#### Instructions to follow:
Nothing outside the stretch should be returned: give exactly the lines from the line containing "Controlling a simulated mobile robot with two" through the line containing "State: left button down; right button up", including both.

#### Given records:
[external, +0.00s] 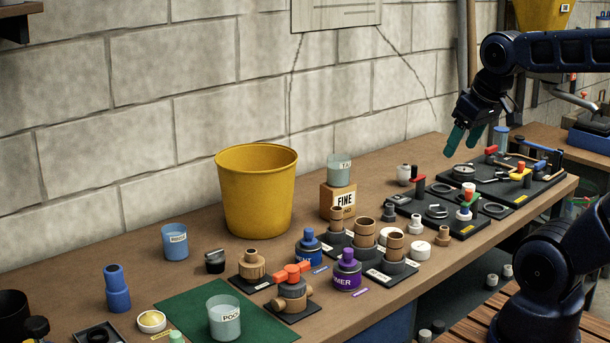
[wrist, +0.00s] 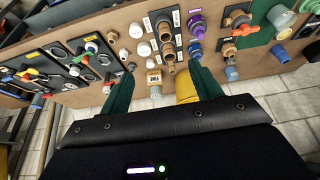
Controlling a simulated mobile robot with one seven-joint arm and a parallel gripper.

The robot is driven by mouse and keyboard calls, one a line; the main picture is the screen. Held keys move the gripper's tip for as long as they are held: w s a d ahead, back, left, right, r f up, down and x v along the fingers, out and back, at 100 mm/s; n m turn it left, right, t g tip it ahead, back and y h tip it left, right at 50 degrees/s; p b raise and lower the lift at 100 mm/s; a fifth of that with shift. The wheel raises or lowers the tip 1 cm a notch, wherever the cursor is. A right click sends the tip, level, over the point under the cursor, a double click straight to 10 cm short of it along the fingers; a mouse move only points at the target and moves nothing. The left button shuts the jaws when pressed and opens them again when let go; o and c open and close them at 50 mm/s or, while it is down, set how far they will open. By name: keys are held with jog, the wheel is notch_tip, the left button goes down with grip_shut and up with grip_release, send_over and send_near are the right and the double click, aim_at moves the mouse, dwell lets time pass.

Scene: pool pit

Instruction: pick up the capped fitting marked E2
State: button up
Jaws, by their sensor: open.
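No E2 mark is readable in either view, so I cannot tell which piece is the capped fitting. Small white round-topped pieces (external: 420,250) sit near the front middle of the bench, and they show in the wrist view (wrist: 136,30). Another white piece (external: 404,173) stands farther back, left of the black boards. Several tan fittings (external: 364,232) stand on labelled dark bases beside the white pieces. My gripper (external: 464,138) has teal fingers, open and empty, above the bench's back right part. In the wrist view its fingers (wrist: 161,68) are spread apart, touching nothing.
A yellow bucket (external: 257,192) and a FINE block (external: 338,202) with a cup on top stand along the wall side. Blue and purple bottles (external: 347,270) stand near the front. Black boards with tools (external: 503,180) fill the right end. The bench's front strip is mostly bare.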

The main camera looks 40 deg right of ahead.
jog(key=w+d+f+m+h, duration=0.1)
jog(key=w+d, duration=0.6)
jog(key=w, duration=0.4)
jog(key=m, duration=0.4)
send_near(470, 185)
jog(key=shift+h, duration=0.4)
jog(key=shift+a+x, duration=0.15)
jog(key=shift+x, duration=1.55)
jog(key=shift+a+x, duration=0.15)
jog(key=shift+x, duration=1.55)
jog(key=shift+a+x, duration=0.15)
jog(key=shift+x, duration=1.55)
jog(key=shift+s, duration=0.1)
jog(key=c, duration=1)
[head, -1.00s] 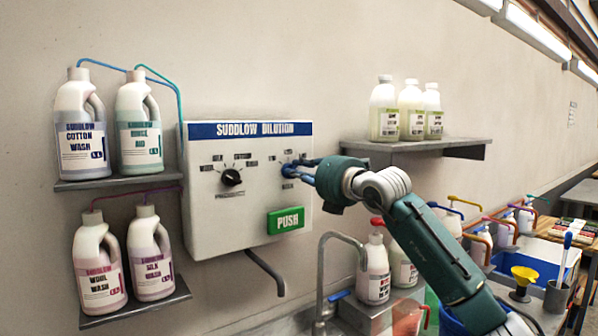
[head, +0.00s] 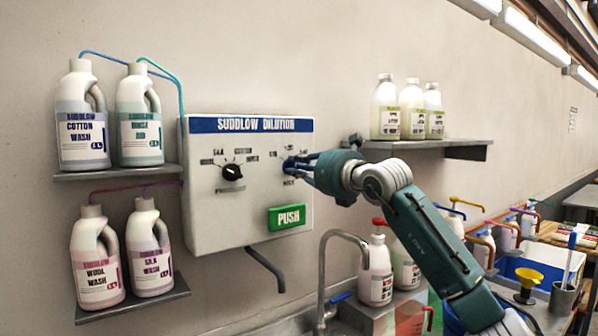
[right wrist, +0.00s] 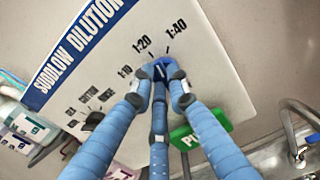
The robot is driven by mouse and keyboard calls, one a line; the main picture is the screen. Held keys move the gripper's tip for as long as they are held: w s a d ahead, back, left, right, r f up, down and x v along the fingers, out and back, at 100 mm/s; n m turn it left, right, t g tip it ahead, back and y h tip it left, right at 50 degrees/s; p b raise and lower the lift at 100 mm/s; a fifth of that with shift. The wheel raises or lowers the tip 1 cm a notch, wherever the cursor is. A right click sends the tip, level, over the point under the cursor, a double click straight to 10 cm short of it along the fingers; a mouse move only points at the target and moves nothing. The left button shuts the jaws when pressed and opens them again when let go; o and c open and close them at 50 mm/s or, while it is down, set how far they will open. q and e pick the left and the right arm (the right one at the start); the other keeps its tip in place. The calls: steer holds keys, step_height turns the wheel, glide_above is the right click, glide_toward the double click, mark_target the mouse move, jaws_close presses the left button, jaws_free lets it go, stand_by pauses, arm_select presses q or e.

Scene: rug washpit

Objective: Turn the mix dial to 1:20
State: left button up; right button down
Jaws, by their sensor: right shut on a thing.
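The mix dial (right wrist: 161,69) is a blue knob on the white Suddlow Dilution panel (head: 210,215). In the right wrist view the printed marks 1:10, 1:20 and 1:40 lie around its upper side. My right gripper (head: 291,166) reaches in from the right in the head view. Its blue fingers (right wrist: 160,85) are shut around the dial and hide much of it. The dial's pointer is too small and covered to read surely against the marks. My left gripper is not in view.
A black dial (head: 232,173) sits left on the panel, and a green PUSH button (head: 287,217) sits below. A spout (head: 265,268) hangs under the panel. Bottles stand on the left shelves (head: 115,175) and right shelf (head: 420,144). A tap (head: 322,275) rises below.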

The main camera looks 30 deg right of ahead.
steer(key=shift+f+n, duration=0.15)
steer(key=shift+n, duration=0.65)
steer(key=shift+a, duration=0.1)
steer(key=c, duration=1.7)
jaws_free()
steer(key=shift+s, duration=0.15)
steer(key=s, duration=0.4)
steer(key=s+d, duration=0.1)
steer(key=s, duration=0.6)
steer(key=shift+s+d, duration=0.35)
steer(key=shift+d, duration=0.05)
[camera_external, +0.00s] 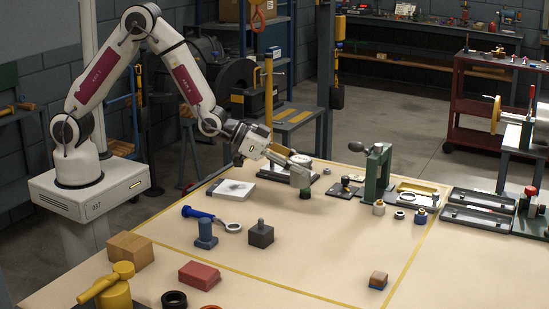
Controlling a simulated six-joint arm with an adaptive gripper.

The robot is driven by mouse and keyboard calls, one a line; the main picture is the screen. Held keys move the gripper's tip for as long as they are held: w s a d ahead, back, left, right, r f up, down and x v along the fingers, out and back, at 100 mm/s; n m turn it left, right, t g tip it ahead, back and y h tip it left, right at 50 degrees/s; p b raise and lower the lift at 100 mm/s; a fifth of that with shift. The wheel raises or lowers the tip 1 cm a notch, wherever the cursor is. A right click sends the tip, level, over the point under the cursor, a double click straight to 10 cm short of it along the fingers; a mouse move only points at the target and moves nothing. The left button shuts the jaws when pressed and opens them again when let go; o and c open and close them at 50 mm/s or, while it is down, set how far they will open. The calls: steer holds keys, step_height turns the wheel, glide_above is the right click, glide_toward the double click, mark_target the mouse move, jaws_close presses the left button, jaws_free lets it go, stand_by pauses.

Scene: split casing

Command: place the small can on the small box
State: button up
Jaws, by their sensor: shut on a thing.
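My gripper (303,184) is near the middle of the table, pointing down. It is shut on a small dark green can (306,194), whose lower part shows below the fingers. The upper part of the can is hidden by the fingers. I cannot tell whether the can touches the table. A small box (378,280), brown above and blue at its base, sits on the table at the front right, well apart from my gripper.
A dark block with a knob (260,235), a blue part (206,234), a red block (199,275) and a wooden box (129,250) stand at left. A green press (376,172) stands behind, to the right. The table between gripper and small box looks clear.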

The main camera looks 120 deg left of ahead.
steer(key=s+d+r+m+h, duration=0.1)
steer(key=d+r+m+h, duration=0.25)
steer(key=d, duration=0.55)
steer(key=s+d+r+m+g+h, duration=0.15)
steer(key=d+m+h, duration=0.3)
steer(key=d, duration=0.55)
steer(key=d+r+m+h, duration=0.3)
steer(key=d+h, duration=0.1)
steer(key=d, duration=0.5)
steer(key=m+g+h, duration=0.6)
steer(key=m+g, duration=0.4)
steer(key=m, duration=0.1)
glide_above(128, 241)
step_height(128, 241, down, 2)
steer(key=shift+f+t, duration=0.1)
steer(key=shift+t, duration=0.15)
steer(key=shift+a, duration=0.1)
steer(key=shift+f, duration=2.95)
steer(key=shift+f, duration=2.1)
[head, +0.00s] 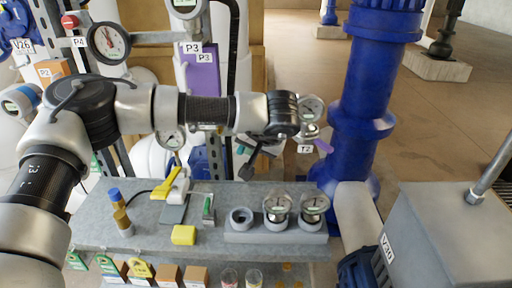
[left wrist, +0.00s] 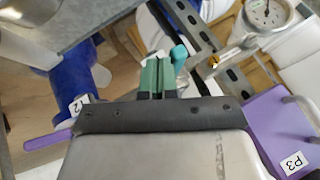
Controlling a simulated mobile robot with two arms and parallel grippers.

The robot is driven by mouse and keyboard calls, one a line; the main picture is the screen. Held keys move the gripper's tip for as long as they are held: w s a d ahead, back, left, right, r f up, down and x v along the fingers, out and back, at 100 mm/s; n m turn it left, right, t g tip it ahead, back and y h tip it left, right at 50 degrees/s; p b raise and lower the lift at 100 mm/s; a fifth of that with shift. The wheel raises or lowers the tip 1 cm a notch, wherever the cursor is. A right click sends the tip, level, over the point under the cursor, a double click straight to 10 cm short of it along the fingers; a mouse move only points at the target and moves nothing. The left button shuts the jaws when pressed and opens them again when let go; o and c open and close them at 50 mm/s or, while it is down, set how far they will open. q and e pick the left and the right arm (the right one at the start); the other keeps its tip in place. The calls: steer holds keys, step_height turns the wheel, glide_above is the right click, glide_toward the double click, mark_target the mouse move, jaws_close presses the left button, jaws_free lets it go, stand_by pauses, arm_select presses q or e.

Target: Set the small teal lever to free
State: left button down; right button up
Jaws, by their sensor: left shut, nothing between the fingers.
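My left gripper (head: 246,173) hangs below the wrist above the grey workbench, with its fingers shut and empty. In the left wrist view its dark green fingertips (left wrist: 157,72) show at the middle. A small teal lever (left wrist: 179,55) shows just right of the fingertips; I cannot tell whether they touch. In the head view only a small bit of teal (head: 239,151) shows beside the gripper, with the rest hidden by my arm. My right gripper is not in view.
A pressure gauge (left wrist: 268,12) and a perforated metal strut (left wrist: 190,28) are near the lever. A purple plate tagged P3 (left wrist: 275,130) is at right. A blue pipe (head: 360,90) stands right of my arm. The workbench (head: 150,235) below holds tools and gauges.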

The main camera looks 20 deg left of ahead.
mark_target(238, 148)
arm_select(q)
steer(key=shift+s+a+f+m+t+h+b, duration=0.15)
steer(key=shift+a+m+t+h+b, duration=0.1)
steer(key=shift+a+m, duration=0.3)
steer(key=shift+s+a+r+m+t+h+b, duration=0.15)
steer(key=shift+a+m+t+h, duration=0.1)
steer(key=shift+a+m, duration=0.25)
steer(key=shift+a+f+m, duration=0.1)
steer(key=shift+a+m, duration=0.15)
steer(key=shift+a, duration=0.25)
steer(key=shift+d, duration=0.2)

#### Completed task:
Controlling a simulated mobile robot with two arms and parallel grippers.

The robot is driven by mouse and keyboard calls, one a line; the main picture is the screen. Held keys move the gripper's tip for as long as they are held: w s a d ahead, back, left, right, r f up, down and x v along the fingers, out and back, at 100 mm/s; n m turn it left, right, t g tip it ahead, back and y h tip it left, right at 50 degrees/s; p b raise and lower the lift at 100 mm/s; a fifth of that with shift. The wheel raises or lowers the tip 1 cm a notch, wherever the cursor is. A right click sends the tip, level, over the point under the cursor, a double click straight to 10 cm short of it along the fingers; a mouse move only points at the target and moves nothing. The left button shuts the jaws when pressed and opens them again when let go; o and c open and close them at 50 mm/s or, while it is down, set how far they will open. q and e pick the left and the right arm (the right one at the start); the other keeps its tip in place. The calls: steer holds keys, step_height turns the wheel, glide_above is the right click, glide_toward the double click, mark_target the mouse move, jaws_close presses the left button, jaws_free lets it go, stand_by pauses, arm_select presses q or e.

Target: Set the small teal lever to free
State: left button down; right button up

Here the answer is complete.